Three Aspects of Courage in Kierkegaard (2017) in Slovenian

Published in:
Koteska Jasna, "Trije vidiki poguma pri Kierkegaardu: Strah, Tesnoba in izbira", in Kierkegaard, Pogum za dejanje, Mednarodna filozofska delavnica in četrta konferenca, Apokalipsa in CERI, Ljubljana, 2017, 92-98.

Translated from English into Slovenian by Primož Repar

Three Aspects of Courage in Kierkegaard: Fear, Anxiety, and Choice.

Jasna Koteska

[...] If courage is a choice to confront the fear, and the accompanying qualities of fear, such as intimidation, agony, pain, danger, and uncertainty, than courage does not simply imply fearlessness. Quite on contrary. Courage is not the absence of fear, but the very presence of fear. The fear remains within a person. But despite that fear, one still goes on and performs an action in the face of that fear, despite of that fear.

If the courage is an ability to do something that frightens a person, than the question is what had frightened Søren Kierkegaard the most? In Either/Or (1843), we find the following statement: “One fears for oneself, that one will lose what made one happy, blissful, and rich; one fears for what one loves, that it […] will perhaps appear less perfect, that it will possibly fail to answer the many questions, alas, and then all is lost, the magic is gone, and it can never again be evoked.” However, except the fear of losing oneself, happiness, love, knowledge, and magic, Kierkegaard witnessed something even more disturbing regarding the status of fear in modern times. He says that in modern times, fear is in the state of decline, and consequently, we are facing the decline of courage. 
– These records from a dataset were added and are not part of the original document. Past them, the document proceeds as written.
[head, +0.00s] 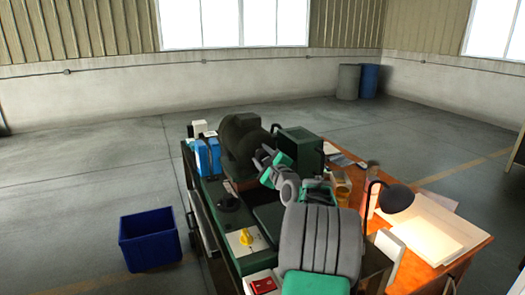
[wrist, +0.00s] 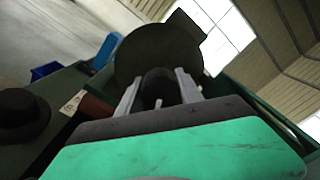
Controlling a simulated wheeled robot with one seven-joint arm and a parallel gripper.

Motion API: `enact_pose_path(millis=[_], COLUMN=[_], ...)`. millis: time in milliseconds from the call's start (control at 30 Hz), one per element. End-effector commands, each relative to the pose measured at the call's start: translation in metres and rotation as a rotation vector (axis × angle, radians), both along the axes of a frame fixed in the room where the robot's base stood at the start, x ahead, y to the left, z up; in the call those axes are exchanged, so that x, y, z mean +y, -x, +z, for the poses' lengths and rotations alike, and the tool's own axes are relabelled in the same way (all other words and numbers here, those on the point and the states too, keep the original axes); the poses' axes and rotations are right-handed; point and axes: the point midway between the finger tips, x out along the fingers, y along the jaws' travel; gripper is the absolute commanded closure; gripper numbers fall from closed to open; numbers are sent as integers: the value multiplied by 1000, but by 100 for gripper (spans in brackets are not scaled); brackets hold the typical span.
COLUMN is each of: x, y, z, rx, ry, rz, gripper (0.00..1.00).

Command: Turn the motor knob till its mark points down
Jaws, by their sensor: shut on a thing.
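The dark motor (head: 240,138) sits on the green bench, and its big round body (wrist: 158,48) fills the middle of the wrist view. My gripper (wrist: 157,88) has its two grey fingers either side of a dark round part (wrist: 158,82) in front of the motor body, and is shut on it. In the head view my gripper (head: 272,158) reaches the motor's right end, where my arm hides the gripped part.
A black round fitting (head: 228,201), blue containers (head: 207,156) and a red switch (head: 263,286) are on the green bench. A dark green box (head: 298,146) is right of the motor. The orange desk (head: 440,262) holds a black lamp (head: 396,198). A blue bin (head: 150,238) stands on the floor.

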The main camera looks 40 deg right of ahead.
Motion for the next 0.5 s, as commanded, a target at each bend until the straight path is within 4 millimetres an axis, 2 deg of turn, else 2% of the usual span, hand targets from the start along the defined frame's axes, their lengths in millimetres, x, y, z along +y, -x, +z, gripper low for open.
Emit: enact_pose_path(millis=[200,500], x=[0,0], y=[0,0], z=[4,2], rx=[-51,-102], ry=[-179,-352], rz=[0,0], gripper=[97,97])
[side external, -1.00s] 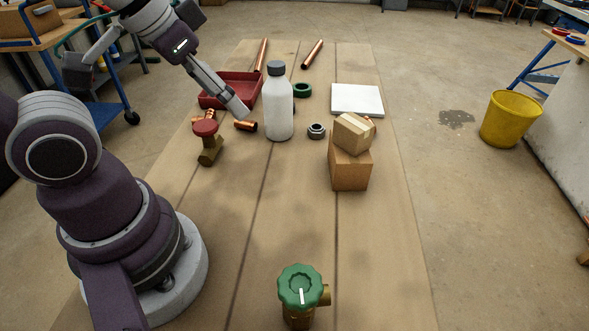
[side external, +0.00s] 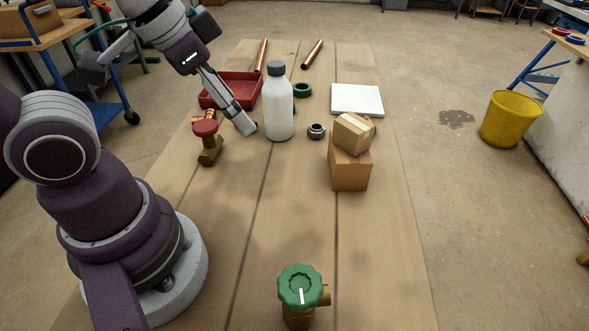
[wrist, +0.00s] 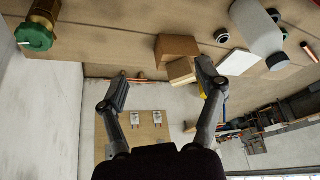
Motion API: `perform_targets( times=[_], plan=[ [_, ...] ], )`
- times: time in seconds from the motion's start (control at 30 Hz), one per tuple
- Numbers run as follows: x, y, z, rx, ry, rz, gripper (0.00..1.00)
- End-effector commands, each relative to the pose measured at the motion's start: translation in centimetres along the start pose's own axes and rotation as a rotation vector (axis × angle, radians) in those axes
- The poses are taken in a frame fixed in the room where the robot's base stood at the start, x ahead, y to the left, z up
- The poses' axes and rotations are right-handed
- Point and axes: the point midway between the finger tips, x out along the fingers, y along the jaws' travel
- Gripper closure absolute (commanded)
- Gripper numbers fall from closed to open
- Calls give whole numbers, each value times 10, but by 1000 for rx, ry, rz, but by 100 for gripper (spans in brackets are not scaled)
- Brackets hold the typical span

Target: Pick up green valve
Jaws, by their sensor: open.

Kierkegaard discusses in greater details what the feelings of “fear” and “compassion” meant in the old times, and what they mean in the modern timesIn the Ancient world, the “sorrow is more profound, the pain less”. In modern days, the pain is greater, but the sorrow is less important. And he gives an example of a small child: if the child sees an adult who suffers, the child will reflects the sorrow, although it does not have to reflect on the idea of pain. Yet, his/her pain is there. When the adult sees a child suffer, the pain is greater, but the sorrow is less profound, which according to Kierkegaard, produces the decline of courage.